距離はそれほど離れていないはずなのに、至仏山には明らかに雪が多く残っているのが不思議。

燧ヶ岳山頂(柴安嵓)

燧ヶ岳山頂(柴安嵓)2356mに到着。

厳冬期黒戸尾根を日帰りしたので健脚には自信がある私です。見晴キャンプ場から2時間かからずで登頂しました。意地のスピードハイク。実は奥の俎嵓が最高峰だと勘違いしていて、意図せず先に最高峰を踏めたのでここをゴールとしました。この時点で6時8分で、下山に1時間ちょっととしても9時出発には十分間に合うので山頂の景色を満喫できました。

俎嵓方面の景色

まずは第2峰、俎嵓と鞍部。

尾瀬沼方面の景色

続いて尾瀬沼。大清水から入山するとあの沼の向こう側から向かってくることになります。

至仏山、尾瀬ヶ原方面の景色

至仏山と尾瀬ヶ原方面。

山頂の様子。広々していて食事を摂るのに困らない感じです。この日は途中で1組抜いて、9合目を過ぎて写真の1人を抜いたので、この日はおそらく私が最初に山頂を踏んだ男です。いかなる時でも男は最初の男になりたがります。

尾瀬ヶ原アップ。樹林との境目の建物の一帯がベースキャンプ地の見晴。上から見ると尾瀬ヶ原のど真ん中を貫く木道がよく分かります。

この日は時間とともに晴れてきたので、下山直前になるとずいぶんと雲がなくなっていました。

9合目直下の例のプチ大雪渓。最悪滑ってもすぐ止まれる地形なので頼りない枯れ木のストックで、足裏全体接地を意識して下りました。下山時には数多くのパーティとすれ違い、ぬかるみに四苦八苦している様子を見て先輩ヅラしながら雪の情報などを伝えて下山します。

下山し再びのCHILL OUT

そして7時半過ぎ、想定より大幅に早く下山して飲兵衛2人と合流しモーニングCHILL OUT

なんかごそごそしてた気はしたけど

ホントに登ったんか(笑)

おつかれちゃん(笑)

なんか登らなかった奴らに見下されてない?(怒)

二日酔いで食事に対するモチベーションが低めな2人をよそに食欲爆発の私です。
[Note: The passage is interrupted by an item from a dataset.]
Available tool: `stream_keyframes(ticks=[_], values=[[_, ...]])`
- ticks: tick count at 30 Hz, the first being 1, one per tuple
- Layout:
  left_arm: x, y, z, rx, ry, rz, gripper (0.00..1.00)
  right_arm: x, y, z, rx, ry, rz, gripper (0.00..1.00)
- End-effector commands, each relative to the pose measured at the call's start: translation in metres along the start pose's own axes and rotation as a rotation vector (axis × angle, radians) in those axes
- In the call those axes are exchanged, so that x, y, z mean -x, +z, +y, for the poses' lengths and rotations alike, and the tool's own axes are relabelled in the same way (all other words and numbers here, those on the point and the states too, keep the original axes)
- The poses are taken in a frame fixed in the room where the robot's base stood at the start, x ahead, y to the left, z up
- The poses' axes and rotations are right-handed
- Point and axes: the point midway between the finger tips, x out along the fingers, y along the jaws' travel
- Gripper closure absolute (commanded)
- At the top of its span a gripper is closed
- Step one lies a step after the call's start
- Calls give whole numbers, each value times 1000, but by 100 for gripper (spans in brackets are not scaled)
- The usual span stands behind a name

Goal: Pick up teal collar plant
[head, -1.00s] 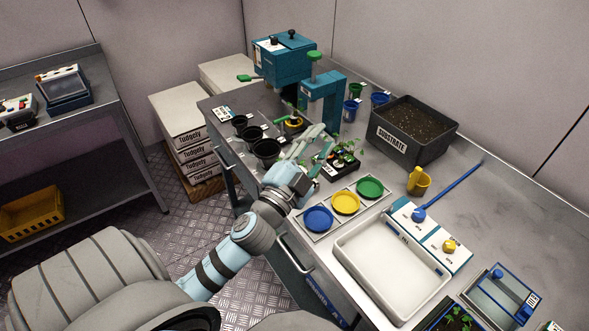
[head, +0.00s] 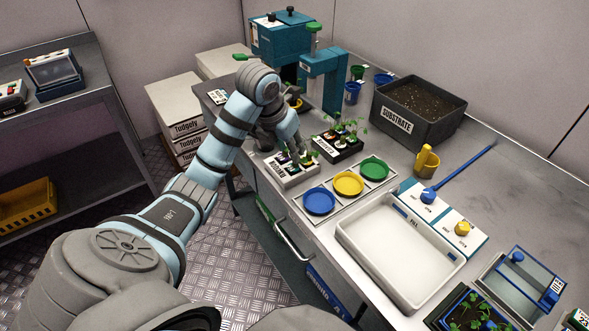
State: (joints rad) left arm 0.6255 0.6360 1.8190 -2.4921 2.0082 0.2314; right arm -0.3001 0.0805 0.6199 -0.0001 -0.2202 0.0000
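A white rack (head: 290,181) holds several small plants with coloured collars at the bench's left edge. A black rack (head: 345,154) with several leafy plants stands just right of and behind it. The collars are too small for me to tell which one is teal. My left gripper (head: 299,152) points down at the plants of the white rack, with its fingers among or just above them. I cannot tell whether it is open, shut or touching a plant. My right gripper is not in view.
Blue (head: 319,201), yellow (head: 348,184) and green (head: 374,168) dishes sit in front of the racks. A white tray (head: 352,232) lies nearer, and a black substrate bin (head: 398,133) stands behind right. A teal press (head: 322,80) stands behind the racks.

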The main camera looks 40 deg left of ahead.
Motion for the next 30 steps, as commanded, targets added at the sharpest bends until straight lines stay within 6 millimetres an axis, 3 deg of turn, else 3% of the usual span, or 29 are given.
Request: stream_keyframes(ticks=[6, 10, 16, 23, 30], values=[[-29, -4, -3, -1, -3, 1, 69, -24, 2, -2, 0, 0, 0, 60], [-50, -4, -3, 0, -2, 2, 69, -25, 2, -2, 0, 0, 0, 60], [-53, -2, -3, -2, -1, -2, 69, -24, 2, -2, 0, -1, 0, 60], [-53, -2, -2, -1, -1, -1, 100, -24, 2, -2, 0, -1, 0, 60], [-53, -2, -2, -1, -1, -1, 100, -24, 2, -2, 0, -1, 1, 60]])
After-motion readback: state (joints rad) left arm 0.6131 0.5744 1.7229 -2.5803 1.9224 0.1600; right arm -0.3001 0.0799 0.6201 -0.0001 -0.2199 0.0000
怒涛のソーセージ7本焼きです。

今回ツエルト泊をしてみて撤収が早いというメリットに気づきました。。ペグを抜く→ツエルトをたたむ→しまう、以上。本来なら30Lザックでもテント泊ができるはずのツエルト泊なのになぜかザックはパンパンで

ミステリーランチの特異的機能、オーバーロードをフル活用しています。MR氏に貸したテントを背負っているのもありますが、ツエルト泊とは思えないほど荷物が多いです。

撤収後の見晴キャンプ場

朝10時の見晴キャンプ場。9割がた撤収していて、完全平地なエリアが多いことが分かります。。
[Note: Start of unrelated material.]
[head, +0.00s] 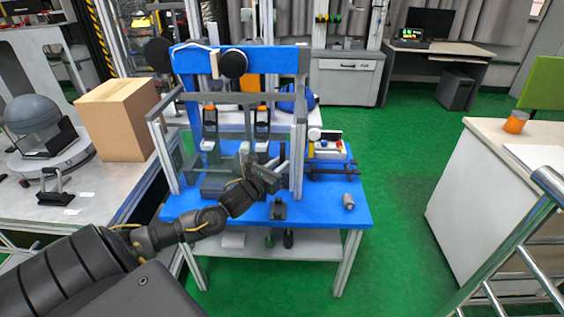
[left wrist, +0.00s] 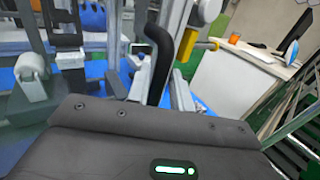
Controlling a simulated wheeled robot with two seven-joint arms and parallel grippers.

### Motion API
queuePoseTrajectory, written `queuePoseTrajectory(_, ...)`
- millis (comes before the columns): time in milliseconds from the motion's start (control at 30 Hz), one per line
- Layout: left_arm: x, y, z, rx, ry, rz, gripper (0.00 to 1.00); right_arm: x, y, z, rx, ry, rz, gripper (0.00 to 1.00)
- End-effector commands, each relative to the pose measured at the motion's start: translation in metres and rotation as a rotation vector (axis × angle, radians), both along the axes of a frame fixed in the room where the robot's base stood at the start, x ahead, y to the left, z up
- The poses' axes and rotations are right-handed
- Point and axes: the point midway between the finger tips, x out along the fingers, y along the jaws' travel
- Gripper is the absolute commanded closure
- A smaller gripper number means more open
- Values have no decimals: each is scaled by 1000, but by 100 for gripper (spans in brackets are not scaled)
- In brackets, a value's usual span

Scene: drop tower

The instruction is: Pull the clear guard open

同じくアルプス縦走でもしそうな重装備のTK。チェアツーの存在感がありすぎる。

9時出発予定で10時出発。我々としてはかなり優秀でほぼスケジュール通り。

DAY1に比べると青空が目立ち、さらに非日常な空間に感じられる尾瀬ヶ原。

振り返ると朝イチで踏破した燧ヶ岳。遠目には雪がないんだけどな…。

水芭蕉

よく考えたら飲んだけどちゃんと撮っていなかった水芭蕉。綺麗だけどだめだ、水芭蕉と聞いたら日本酒しか浮かばない我々です。

花の名前になる日本酒ってすごいよな

順序が逆ゥ!

山ノ鼻、至仏山荘にて花豆ソフトクリーム。対して美味しくないご当地ソフトクリームも散見される中、これは今まで味わったことのない類の味でちゃんと美味しかったです。
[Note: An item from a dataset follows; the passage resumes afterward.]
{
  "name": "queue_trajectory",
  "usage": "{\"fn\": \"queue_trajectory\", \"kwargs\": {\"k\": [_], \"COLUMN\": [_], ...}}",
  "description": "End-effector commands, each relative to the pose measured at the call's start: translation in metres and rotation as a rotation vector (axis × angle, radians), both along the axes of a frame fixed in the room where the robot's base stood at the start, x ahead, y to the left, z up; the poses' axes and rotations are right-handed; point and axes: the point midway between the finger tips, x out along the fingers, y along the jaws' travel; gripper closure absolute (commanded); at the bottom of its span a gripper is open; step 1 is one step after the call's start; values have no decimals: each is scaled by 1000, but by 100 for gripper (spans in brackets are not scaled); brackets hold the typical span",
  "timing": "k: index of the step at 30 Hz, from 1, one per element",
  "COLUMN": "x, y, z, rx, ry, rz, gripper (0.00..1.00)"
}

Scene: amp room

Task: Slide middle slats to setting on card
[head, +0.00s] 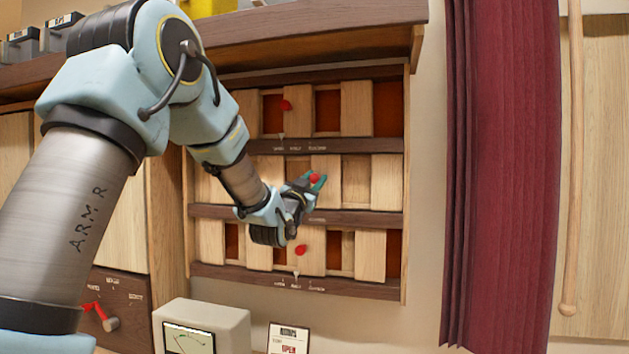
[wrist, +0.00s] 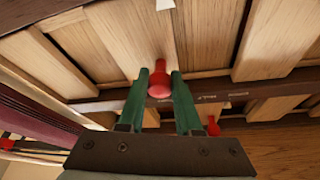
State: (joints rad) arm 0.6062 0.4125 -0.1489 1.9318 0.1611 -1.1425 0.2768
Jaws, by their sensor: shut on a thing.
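The middle row of pale wooden slats (head: 383,182) sits in the wall frame between two dark rails. My gripper (head: 317,182) is at this row, with its green fingers closed around the row's red knob (head: 314,177). In the wrist view, the fingers (wrist: 160,88) stand on either side of the red knob (wrist: 158,80), on a pale slat. A white pointer (wrist: 165,5) shows at that view's top edge. My gripper hides part of the middle row's lower rail and marks.
The top slat row has a red knob (head: 286,105) and dark red gaps; the bottom row has another red knob (head: 301,249). A maroon curtain (head: 500,150) hangs to the right. A shelf (head: 320,30) overhangs the rows. A meter box (head: 203,322) stands below.

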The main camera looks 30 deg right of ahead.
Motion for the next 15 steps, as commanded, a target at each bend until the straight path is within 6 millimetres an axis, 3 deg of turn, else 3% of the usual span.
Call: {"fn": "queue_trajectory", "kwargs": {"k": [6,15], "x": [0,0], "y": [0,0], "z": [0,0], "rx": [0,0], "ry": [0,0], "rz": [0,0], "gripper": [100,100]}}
遠い、複雑、というイメージでハードル高く感じていた尾瀬でしたが、週末2日間が使えればある程度余裕を持った山行計画が立てられることを知りました。関東圏に住んでいるならめちゃくちゃにオススメです。見晴キャンプ場は過ごしやすく最高すぎたので山に登らないとしてもぜひここにテントを張って夜を過ごして欲しいと思います。

人生で一度は尾瀬に泊まるという至高体験を。尾瀬山行記録でした。